A dance called “I Am the Road,” choreographed by Kyle “JustSole” Clark, makes a friendly program opener. The young man who is its protagonist steps forward right away and tells us he has just graduated from college; so we know why, when his companions appear, they shade their eyes with one hand, bending and peering into the distance. Like our newfound friend, the graduate, they’re searching for a job; a steady squeeze; a life.
No one agonizes over the prospects. Inspired by the rhythms of house music, the cast skitters joyfully, flexing and pumping their limbs, or they sink into their legs and hang loose. You can tell the choreographer is a hip-hop artist from the way he conserves space. The highlight of “I Am the Road” is the large ensemble containing smaller groups that distinguish themselves as they circulate by facing front or turning in profile. Love finds a way even inside this machine. The graduate, danced by Lloyd A. Boyd III, soon meets Courtney Ross, and just as promptly loses her, only to find her again. Their peripatetic romance keeps us on the hook until all the dancers pair up, and the piece ends in a general love-in.
“Something Tangible” — the evening’s second new work, by Broadway choreographer Ray Mercer — is more abstract. Here the drama lies in the movement, and in the way dancers connect: skidding to a stop and latching onto one another; springing onto someone’s back; or forming lines with arms linked shoulder-to-shoulder. Connections like these appear firm, but how secure are they really? In a haunting round-robin, dancers blow air at one another — poof — causing individuals to melt and structures to collapse.

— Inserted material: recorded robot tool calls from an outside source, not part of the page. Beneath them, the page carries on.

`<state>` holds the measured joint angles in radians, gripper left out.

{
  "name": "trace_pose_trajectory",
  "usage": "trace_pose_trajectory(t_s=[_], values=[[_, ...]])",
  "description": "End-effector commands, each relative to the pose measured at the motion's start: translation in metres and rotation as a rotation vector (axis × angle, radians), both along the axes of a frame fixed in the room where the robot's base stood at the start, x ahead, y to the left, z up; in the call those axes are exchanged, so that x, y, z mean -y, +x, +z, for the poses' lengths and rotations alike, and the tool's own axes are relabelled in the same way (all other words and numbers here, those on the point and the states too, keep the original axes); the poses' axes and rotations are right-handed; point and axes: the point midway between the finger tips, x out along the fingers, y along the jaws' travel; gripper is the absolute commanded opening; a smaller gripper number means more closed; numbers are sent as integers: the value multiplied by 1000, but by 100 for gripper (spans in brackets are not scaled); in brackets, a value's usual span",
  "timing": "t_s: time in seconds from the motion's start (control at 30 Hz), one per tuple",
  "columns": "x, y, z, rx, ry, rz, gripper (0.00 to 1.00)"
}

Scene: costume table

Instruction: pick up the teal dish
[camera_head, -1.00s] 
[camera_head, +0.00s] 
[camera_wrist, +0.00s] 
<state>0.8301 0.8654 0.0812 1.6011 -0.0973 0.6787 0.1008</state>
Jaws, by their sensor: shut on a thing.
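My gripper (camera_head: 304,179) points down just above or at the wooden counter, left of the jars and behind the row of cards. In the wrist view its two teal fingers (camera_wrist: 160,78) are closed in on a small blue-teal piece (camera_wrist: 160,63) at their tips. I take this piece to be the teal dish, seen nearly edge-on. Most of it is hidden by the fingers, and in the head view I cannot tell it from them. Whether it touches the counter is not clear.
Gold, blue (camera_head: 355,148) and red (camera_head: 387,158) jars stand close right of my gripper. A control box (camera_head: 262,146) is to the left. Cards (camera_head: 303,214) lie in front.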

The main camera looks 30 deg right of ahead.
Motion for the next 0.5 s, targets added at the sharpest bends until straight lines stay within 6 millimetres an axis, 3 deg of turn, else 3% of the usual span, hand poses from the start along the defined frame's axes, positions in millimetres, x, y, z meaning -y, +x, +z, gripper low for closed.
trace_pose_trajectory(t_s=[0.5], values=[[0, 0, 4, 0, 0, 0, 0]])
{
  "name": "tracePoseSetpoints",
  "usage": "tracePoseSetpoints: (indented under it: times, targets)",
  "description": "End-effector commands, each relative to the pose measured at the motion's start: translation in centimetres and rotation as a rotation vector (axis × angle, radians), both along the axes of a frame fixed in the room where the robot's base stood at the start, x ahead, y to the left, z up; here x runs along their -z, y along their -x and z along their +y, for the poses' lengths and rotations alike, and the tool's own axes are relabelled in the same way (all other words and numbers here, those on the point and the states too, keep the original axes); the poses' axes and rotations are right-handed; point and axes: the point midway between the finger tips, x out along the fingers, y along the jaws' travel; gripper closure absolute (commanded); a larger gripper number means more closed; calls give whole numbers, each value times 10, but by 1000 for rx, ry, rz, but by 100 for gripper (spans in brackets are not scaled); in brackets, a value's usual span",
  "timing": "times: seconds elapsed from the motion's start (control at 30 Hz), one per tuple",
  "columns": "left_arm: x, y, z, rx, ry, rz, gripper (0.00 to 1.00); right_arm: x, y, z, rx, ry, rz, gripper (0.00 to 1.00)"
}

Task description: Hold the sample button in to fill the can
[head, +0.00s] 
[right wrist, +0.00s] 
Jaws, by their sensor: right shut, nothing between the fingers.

With its technical demands and muscular partnering, “Something Tangible” makes a wonderful exercise for these young artists, and dancers like Gabriel Hyman, Courtney Celeste Spears and Terrell Spence prove they are up to the challenge.
Nothing tests these youngsters like “Revelations,” however, where they must step into familiar roles that generations of Ailey dancers have marked. This masterwork also showcases much more than physical virtuosity, demanding expressivity, imagination and that undefinable but instantly recognizable quality we call “soul.” Here, despite the trappings of another time and place, the dancers reveal most about themselves.
In addition to those already mentioned, Deidre Rogan and Jacoby Pruitt stand out in a performance of “Fix Me, Jesus” contrasting her solidity with his otherworldliness, while Nathaniel Hunt brings clarity and poignancy to the delicately balanced solo “I Wanna Be Ready.” Seeing a young person in that role, it becomes less about a mature man facing death than about a boy struggling to remain pure. This distinction is important and affecting, because we know that even if the soloist in “I Wanna Be Ready” succeeds in resisting the world’s temptations, the fact he has experienced them means he already has lost his innocence; and because that very transition from child to man plants the seed of his eventual mortality.
While other parts of “Revelations,” like “Sinner Man” and “Rocka My Soul in the Bosom of Abraham” have an uncharacteristic lightness here, they, too, can only benefit from an infusion of youth, giving us the sense we are watching life branch and blossom before our eyes.